Story: Mick Ibbotson
In times of austerity, it is always the poorest who suffer the greatest. Vital services are being reduced, downsized or simply curtailed. Burngreave is not exempt – the City Council have supported the area in the past but have cut this year’s Discretionary Budget for the Community Assembly by almost 30%. The £78,446 allocated to Burngreave ward seems a lot, but it’s £30,000 less than last year’s allocation.
So what will it buy the area?
Councillors and officers propose to spend £22,600 on buying some vital support for the young and the old via Activity Sheffield – this will pay for 30 hours per week provision across the entire area. It’s not a lot at all and nowhere near the amount of provision the area needs.
They have also allocated £10,000 for ‘quick wins’ (small schemes which make an immediate impact), £15,000 on NEAT teams (environmental clean-ups) and floral displays, £11,000 on Community Cohesion projects (getting people together) and small amounts on Speed Indication devices – helping to make the streets safer for road users.
This leaves around £12,300 unallocated – it’s not going to stretch very far.
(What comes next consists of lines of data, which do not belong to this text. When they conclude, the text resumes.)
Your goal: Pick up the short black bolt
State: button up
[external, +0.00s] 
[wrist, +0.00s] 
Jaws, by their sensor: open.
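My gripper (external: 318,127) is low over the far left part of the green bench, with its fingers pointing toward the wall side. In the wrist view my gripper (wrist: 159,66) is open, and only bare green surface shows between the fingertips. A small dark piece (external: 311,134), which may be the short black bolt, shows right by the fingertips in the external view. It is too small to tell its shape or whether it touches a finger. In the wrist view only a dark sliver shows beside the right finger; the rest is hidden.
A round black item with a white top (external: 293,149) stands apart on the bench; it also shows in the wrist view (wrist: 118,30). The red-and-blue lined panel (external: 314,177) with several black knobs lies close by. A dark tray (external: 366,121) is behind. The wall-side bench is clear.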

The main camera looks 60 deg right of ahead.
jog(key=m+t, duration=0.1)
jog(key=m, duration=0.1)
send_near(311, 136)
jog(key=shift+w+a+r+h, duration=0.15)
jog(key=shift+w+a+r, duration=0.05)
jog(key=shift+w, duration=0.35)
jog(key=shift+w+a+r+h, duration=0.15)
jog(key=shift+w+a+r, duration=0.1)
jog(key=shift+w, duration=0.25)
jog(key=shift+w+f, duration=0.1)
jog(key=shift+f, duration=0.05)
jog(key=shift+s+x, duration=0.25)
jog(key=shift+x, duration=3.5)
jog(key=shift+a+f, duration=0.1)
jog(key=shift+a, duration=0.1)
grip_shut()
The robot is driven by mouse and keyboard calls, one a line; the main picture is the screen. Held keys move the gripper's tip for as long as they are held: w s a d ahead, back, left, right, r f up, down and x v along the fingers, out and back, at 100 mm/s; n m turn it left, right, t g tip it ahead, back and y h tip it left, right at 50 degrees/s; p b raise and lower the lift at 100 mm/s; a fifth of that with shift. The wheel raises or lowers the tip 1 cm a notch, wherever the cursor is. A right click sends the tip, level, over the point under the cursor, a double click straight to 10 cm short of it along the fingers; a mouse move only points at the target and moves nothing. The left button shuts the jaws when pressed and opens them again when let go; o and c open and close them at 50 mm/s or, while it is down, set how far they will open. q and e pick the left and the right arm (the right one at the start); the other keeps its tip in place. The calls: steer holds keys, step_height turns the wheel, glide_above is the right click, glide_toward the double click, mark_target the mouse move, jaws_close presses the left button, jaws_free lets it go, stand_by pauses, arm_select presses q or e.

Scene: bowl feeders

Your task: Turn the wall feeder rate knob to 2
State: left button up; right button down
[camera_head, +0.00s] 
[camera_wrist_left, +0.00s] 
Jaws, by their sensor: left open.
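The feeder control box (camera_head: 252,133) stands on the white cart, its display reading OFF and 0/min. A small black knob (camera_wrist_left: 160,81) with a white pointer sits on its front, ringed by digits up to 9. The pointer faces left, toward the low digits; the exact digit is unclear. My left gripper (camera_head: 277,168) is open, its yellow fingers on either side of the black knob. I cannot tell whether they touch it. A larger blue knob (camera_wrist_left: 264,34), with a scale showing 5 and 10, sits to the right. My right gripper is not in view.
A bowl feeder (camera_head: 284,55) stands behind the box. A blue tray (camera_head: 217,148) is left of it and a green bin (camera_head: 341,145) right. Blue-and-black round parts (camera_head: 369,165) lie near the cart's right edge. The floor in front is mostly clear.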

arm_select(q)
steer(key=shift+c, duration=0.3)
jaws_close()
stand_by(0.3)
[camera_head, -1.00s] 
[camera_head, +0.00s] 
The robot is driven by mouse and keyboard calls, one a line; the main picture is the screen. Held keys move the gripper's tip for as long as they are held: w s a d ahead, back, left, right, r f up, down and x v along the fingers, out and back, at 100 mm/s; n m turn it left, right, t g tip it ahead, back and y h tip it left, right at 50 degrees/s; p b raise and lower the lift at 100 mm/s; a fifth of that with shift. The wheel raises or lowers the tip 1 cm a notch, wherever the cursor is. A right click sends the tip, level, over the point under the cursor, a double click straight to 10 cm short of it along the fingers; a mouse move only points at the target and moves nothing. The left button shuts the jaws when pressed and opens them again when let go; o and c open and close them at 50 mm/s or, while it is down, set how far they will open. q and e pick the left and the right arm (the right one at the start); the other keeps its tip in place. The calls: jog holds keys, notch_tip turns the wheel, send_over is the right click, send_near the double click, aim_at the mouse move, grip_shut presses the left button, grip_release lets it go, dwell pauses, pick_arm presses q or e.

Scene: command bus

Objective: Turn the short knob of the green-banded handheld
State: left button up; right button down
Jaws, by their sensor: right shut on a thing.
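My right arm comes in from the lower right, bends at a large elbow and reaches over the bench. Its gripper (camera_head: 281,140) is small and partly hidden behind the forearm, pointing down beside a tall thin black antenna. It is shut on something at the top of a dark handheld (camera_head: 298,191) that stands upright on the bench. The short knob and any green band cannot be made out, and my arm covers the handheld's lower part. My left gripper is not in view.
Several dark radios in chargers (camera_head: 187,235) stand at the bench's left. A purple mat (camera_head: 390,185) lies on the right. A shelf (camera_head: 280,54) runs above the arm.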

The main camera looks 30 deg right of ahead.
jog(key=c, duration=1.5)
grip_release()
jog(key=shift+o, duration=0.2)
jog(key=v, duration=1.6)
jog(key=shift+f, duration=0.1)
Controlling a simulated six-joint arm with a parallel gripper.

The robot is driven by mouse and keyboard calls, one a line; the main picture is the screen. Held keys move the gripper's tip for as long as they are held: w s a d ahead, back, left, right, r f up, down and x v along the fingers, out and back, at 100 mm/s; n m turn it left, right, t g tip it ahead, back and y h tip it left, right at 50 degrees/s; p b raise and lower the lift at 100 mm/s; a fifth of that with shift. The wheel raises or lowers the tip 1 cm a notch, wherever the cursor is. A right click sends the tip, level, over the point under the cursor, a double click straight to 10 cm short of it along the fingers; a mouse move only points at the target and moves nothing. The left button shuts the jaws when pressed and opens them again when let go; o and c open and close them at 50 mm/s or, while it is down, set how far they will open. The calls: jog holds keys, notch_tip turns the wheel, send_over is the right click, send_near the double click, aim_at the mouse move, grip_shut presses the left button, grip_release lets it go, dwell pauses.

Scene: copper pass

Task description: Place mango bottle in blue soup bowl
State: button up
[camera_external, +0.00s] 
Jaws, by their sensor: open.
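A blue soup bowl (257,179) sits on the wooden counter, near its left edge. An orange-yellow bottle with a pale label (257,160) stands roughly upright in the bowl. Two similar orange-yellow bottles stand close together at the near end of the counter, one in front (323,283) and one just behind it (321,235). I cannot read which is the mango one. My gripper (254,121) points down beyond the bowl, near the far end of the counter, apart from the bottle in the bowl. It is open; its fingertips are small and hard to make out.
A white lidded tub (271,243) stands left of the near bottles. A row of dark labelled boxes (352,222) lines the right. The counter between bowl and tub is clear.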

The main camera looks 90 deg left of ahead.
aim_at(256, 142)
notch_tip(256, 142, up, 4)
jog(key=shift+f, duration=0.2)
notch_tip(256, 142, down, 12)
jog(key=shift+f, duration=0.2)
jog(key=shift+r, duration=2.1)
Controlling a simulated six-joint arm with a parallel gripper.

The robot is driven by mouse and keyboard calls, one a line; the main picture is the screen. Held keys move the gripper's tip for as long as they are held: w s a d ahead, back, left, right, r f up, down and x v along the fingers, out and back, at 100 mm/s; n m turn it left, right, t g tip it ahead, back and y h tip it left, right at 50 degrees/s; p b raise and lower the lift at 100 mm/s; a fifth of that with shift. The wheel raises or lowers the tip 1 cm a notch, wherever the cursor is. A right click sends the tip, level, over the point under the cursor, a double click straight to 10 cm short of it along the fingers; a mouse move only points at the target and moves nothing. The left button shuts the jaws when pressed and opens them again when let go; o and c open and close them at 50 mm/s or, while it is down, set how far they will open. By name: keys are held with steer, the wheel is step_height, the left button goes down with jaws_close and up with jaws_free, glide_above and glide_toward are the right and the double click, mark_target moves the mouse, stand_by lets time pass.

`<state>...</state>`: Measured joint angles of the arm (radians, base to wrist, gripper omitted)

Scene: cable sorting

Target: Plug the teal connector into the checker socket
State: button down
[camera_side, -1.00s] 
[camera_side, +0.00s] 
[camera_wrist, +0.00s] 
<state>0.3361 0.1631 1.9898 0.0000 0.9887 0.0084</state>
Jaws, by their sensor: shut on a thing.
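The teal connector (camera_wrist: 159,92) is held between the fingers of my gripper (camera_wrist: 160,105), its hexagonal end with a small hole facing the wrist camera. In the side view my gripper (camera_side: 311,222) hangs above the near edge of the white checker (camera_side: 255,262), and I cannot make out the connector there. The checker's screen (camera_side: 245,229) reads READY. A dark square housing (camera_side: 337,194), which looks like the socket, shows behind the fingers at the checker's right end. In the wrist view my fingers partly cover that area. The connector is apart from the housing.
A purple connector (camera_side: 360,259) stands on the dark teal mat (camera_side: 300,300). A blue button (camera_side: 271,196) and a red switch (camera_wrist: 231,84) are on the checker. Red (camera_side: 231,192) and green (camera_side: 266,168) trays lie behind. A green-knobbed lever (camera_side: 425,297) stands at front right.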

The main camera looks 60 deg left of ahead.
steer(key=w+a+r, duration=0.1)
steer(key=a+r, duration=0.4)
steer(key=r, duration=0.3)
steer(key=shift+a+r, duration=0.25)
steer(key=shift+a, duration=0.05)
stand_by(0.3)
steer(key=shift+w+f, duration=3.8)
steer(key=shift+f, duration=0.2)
However, Burngreave also gets some money from the Community First scheme – this is from central Government for the most deprived wards in the country. The money is not allocated to the Council and new grant-making panels have been set up to spend it. The plan is that the community decides, via a panel of local people, where this funding is spent and on what. They are welcome to be partners but any implied notion that it is extra council funding should be corrected – it is not.
The Council have tried to keep a handle on Community First money, by trying to divert it via community assembly structures, with different levels of success. They have also made the controversial plan to cut the discretionary budget by the same amount as the Community First money, so that Burngreave is no better off overall.
You can find out who is on your panel, by checking out the website www.burngreavecommunityfirst.com as well as information about time-scales, awards and the application process. As things develop, it seems this is the only local form of financial support available in the ward, so it’s worth keeping an eye on it.